Benteng Budaya

  • Bagikan

Dampak kemajuan teknologi komunikasi diikuti perkembangan digitalisasi dengan segala dampaknya membutuhkan tanggung jawab dari semua pihak. Tidak kurang ada satu juta konten yang beredar setiap hari dengan aneka jenis film, gambar dan platform berbau horor dan pornografi membutuhkan kepedulian kita bersama tanpa kecuali orang tua.

Selain belum adanya regulasi yang mengatur untuk sensor film pada konten digital maka di sini dibutuhkan peran semua pihak. Kalau pun kita punya Lembaga Sensor Film (LSF) RI tidaklah cukup untuk melokalisir dampak negatif di tengah kemajuan teknologi komunikasi digital.

Dengan hanya mengandalkan 17 anggota LSF RI yang diangkat sesuai SK Presiden melalui menteri tidak punya kekuatan bagi lembaga sensor film ini untuk meredam pengaruh negatif terhadap generasi kita akibat perkembangan teknologi komunikasi dengan aneka konten itu.

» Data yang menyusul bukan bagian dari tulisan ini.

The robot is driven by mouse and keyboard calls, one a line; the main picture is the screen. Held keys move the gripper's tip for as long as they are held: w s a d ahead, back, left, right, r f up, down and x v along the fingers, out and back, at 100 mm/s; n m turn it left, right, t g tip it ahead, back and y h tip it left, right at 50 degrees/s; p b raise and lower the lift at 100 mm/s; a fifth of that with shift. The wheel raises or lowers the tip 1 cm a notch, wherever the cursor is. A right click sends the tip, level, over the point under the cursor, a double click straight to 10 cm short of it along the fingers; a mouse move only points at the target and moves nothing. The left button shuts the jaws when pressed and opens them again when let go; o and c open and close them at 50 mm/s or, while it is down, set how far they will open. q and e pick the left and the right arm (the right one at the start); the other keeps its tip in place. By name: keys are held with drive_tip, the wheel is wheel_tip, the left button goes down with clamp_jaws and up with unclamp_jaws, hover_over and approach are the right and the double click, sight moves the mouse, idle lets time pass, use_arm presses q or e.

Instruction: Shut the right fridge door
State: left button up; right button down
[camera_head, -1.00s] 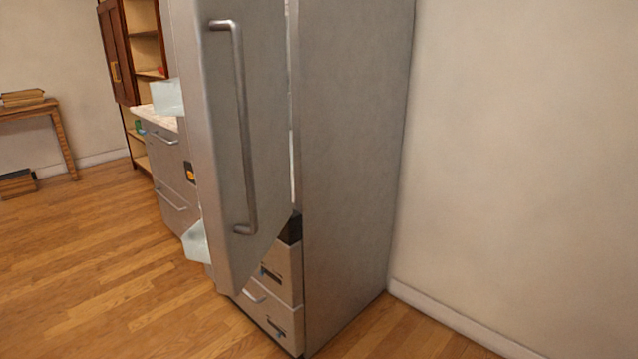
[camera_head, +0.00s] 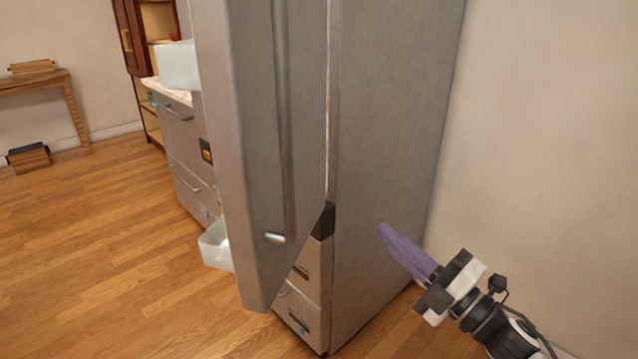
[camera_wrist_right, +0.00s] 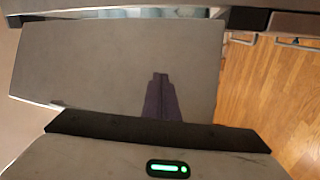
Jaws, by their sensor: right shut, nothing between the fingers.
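The right fridge door (camera_head: 250,130) stands open in the head view, swung out from the cabinet with its handle (camera_head: 283,120) on the face turned right. Clear bins (camera_head: 215,246) show beyond its left edge. The fridge's grey side wall (camera_head: 385,130) is right of the door. My right gripper (camera_head: 382,231) is shut and empty, its purple fingers pointing at the lower side wall, right of the door. I cannot tell if they touch it. In the right wrist view the shut fingers (camera_wrist_right: 160,77) show before a grey panel (camera_wrist_right: 90,60). My left gripper is out of view.
Drawers (camera_head: 305,265) sit low in the fridge under the door. A bare wall (camera_head: 550,120) stands close on the right. Open wooden floor (camera_head: 100,250) lies to the left. A counter with drawers (camera_head: 185,150) and a wooden table (camera_head: 40,85) are farther back.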

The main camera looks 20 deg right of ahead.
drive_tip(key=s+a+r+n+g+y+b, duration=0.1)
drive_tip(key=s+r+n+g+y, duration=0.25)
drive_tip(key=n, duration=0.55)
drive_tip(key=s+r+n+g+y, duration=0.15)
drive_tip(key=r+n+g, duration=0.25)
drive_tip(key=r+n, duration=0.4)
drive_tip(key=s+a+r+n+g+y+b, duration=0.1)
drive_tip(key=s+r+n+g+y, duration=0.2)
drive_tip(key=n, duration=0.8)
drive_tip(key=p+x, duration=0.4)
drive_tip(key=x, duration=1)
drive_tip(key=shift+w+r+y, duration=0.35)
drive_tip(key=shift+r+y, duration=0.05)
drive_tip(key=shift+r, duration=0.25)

Dan, sebagai benteng pertahanan budaya, akhlak, dan moral yang diamanahkan oleh undang-undang, LSF RI kini terus berjuang bersama semua kekuatan melalui program sosialisasi budaya sensor mandiri.

Ini merupakan kutipan yang saya catat saat menghadiri undangan Wakil Ketua LSF RI Bang Noorca M Massardi. Ia menyampaikan hal itu ketika membuka Sosialisasi Gerakan Nasional Budaya Sensor Mandiri di Provinsi Maluku, di Swissbell Hotel, Ambon, Selasa, (29/10/24).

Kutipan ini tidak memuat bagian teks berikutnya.